A Congressional Research Service report found the 2001 AUMF was invoked 41 times to justify action in 19 countries since its passage—far beyond what the legislators who voted for it could have imagined.

5. The vast majority of Congress has never voted on an AUMF.

Only a small number of serving members of Congress have been in office long enough to have voted on any of the existing AUMFs.

Of the more than 500 current members of the House and Senate, only 28 voted on the 1991 AUMF, 86 on the 2001 AUMF, and 89 on the 2002 AUMF.

At the most, around 16 percent of Congress has voted on any use of force authorization. Congress is not meeting its responsibility to make difficult decisions about war and military engagement.

Congress has neglected its duty to vote on military engagements, choosing instead to give the president broad authority to carry out unchecked actions. Congress should respect the courage of service members willing to put themselves at risk on America’s behalf by having the courage to formally vote whether to send them into conflict.

CVA Executive Director Nate Anderson had this to say about the latest move to repeal the 2002 AUMF:

For too long the American people’s voice on matters of war and peace – deciding when and why we send our troops into harm’s way – has been absent.
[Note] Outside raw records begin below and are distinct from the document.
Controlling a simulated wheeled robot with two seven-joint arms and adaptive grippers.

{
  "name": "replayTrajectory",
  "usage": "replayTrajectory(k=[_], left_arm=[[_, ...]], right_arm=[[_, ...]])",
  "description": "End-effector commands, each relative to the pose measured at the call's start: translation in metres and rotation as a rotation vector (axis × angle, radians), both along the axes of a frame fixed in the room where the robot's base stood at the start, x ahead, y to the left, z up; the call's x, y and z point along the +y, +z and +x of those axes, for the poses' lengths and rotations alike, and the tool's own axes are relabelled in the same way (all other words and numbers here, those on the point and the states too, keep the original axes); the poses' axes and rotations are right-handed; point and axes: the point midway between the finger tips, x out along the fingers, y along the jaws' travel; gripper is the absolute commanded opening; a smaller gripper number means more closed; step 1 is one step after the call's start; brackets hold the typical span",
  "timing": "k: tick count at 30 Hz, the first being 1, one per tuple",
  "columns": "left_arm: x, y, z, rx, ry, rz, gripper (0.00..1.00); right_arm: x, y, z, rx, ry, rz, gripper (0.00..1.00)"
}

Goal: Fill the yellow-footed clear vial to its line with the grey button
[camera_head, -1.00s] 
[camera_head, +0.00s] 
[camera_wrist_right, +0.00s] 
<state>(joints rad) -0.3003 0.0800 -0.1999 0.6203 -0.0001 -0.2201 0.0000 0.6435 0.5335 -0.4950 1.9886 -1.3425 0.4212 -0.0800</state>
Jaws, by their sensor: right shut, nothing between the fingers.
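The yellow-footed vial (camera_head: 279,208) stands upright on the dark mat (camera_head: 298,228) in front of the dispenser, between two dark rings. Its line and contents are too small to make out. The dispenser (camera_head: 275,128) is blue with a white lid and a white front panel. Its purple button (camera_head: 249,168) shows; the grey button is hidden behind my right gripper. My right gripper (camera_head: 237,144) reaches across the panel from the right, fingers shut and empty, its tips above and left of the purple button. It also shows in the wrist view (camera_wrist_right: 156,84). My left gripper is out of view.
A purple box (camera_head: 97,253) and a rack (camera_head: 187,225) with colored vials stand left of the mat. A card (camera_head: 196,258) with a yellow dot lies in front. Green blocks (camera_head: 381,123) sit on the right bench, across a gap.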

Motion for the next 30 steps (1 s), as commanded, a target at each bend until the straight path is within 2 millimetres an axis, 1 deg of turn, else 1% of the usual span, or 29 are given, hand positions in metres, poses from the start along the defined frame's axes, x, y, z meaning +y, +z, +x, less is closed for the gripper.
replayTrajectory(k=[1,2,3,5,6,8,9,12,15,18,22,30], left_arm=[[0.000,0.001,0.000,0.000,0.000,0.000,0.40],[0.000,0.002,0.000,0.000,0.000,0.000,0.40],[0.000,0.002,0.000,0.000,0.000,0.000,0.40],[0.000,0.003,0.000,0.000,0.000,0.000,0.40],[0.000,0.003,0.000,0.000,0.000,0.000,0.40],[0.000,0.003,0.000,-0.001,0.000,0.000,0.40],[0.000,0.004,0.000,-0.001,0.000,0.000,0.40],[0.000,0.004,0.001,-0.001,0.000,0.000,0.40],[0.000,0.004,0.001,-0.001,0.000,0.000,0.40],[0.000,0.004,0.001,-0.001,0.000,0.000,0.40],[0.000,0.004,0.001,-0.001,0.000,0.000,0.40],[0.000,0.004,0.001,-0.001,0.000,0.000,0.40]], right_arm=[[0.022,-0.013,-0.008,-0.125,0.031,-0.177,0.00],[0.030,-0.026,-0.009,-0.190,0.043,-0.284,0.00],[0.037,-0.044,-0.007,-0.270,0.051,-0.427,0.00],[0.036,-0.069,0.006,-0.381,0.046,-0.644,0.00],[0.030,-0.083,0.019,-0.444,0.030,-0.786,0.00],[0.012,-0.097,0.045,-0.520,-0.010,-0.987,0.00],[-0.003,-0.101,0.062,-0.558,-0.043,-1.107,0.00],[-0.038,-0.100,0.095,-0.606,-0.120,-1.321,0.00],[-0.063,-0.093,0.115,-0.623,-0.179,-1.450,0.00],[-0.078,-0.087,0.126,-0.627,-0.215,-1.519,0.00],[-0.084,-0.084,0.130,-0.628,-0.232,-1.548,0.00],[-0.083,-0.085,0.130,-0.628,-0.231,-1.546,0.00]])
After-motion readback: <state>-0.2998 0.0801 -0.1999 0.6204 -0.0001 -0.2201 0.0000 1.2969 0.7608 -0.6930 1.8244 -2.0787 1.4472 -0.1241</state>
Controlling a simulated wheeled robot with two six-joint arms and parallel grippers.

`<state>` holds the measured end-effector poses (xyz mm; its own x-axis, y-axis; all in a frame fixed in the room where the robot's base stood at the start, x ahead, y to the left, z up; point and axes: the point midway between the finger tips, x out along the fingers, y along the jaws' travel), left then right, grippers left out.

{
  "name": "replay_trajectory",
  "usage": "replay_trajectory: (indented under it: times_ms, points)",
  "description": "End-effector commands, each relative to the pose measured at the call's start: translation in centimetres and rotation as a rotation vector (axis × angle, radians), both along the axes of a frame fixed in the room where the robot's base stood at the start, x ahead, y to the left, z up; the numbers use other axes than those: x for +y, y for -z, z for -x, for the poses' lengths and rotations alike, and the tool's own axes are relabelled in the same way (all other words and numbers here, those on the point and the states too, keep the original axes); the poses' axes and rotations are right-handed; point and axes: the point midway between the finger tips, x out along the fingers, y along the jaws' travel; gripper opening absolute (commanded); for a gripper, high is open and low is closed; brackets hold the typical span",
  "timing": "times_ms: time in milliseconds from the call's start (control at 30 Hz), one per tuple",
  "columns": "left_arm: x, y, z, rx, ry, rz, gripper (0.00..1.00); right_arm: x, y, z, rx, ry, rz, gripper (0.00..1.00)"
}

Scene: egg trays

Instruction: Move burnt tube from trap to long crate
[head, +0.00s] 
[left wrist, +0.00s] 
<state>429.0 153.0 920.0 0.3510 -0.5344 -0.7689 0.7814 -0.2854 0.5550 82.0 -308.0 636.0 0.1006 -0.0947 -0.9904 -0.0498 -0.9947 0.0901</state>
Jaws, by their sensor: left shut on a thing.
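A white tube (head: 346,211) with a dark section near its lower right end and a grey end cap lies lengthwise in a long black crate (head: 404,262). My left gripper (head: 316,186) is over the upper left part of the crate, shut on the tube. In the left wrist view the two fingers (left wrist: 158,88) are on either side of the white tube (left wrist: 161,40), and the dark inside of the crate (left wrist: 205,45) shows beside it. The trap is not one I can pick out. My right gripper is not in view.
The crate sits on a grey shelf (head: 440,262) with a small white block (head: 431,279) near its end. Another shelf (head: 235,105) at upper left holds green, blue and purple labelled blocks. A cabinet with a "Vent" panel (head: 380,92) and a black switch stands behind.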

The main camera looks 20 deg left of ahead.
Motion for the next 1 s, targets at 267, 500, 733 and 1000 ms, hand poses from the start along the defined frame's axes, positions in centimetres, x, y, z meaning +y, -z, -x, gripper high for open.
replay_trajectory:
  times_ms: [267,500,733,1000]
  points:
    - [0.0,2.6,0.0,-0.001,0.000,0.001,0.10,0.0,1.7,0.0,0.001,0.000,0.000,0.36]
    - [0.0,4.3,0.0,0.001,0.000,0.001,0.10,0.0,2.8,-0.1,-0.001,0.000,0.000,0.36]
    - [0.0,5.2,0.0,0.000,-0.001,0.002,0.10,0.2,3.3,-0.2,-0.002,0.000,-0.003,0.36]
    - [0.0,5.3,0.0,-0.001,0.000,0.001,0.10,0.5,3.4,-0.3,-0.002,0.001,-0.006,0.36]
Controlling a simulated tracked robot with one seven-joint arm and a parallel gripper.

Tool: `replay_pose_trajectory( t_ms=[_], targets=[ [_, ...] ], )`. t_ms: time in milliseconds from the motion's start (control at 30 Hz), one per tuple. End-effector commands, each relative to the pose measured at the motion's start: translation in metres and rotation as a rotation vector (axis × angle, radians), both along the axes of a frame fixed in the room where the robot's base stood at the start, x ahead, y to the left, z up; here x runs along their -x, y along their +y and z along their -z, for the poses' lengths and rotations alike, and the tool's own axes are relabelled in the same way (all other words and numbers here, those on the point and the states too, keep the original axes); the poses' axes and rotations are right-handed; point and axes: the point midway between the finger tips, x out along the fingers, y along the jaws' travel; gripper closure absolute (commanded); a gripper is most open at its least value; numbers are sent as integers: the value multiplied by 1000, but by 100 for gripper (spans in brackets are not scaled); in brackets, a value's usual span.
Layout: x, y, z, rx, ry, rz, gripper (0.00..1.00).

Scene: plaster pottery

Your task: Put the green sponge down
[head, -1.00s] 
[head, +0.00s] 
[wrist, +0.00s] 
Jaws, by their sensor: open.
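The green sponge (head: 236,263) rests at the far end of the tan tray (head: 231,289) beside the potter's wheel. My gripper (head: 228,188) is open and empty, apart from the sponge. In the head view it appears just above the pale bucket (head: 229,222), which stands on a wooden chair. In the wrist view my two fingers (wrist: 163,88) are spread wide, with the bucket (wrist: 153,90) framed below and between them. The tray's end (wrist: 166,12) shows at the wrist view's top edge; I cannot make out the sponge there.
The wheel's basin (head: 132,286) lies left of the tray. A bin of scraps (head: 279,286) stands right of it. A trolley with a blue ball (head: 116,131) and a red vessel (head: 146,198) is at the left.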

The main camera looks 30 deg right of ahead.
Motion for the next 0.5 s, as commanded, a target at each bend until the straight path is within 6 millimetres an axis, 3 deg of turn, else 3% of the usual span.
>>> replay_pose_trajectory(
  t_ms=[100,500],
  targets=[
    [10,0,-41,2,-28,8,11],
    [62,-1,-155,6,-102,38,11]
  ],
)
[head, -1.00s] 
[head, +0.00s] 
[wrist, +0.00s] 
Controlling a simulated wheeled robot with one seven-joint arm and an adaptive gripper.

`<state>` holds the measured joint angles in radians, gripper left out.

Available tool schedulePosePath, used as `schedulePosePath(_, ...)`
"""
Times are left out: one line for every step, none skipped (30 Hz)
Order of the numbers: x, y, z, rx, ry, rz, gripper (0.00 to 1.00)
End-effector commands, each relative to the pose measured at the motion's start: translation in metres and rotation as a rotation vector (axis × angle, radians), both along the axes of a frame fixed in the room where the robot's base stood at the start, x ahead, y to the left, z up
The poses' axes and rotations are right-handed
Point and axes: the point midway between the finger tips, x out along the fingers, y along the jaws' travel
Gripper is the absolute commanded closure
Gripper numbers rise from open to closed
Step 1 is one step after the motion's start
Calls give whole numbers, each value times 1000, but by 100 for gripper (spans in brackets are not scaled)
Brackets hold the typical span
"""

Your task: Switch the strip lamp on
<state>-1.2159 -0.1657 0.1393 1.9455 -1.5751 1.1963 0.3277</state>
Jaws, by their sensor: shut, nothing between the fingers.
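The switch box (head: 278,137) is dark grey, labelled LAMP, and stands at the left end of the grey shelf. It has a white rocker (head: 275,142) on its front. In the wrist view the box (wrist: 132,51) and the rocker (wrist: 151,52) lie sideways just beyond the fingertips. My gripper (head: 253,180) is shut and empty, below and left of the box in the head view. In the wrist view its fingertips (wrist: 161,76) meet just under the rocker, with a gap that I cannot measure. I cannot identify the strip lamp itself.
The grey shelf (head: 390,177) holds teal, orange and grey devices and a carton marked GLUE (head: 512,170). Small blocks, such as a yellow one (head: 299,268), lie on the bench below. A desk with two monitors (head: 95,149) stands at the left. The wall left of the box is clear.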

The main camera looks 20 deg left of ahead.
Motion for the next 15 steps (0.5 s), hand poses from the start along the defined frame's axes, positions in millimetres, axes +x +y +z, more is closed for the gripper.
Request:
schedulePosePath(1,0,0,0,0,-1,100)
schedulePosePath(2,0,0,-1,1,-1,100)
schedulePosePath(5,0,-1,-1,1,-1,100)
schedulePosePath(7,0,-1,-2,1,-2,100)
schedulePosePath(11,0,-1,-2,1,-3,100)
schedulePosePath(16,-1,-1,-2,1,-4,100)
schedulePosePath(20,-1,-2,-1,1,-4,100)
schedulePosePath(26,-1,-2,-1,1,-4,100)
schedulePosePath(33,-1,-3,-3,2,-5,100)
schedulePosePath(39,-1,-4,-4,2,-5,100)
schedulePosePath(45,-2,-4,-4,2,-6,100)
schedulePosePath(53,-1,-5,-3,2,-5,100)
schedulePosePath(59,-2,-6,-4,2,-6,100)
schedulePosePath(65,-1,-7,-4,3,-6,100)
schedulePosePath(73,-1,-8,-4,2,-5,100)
Debating and authorizing military action is one of Congress’ most solemn duties and repealing the outdated 2002 AUMF is a step toward Congress reasserting itself in this important role.

Repealing the 2002 AUMF is only a start to fixing our approach to foreign policy and ending our nation’s endless wars. The next steps should be repealing the obsolete 1957 and 1991 AUMFs. Congress should also repeal the 2001 AUMF, which authorizes most of current U.S. military engagements, and reform the process for future authorizations to better reflect our current security challenges.

Congress needs to take back its constitutional responsibilities over war and peace and be the people’s voice steering America away from unnecessary wars of the future.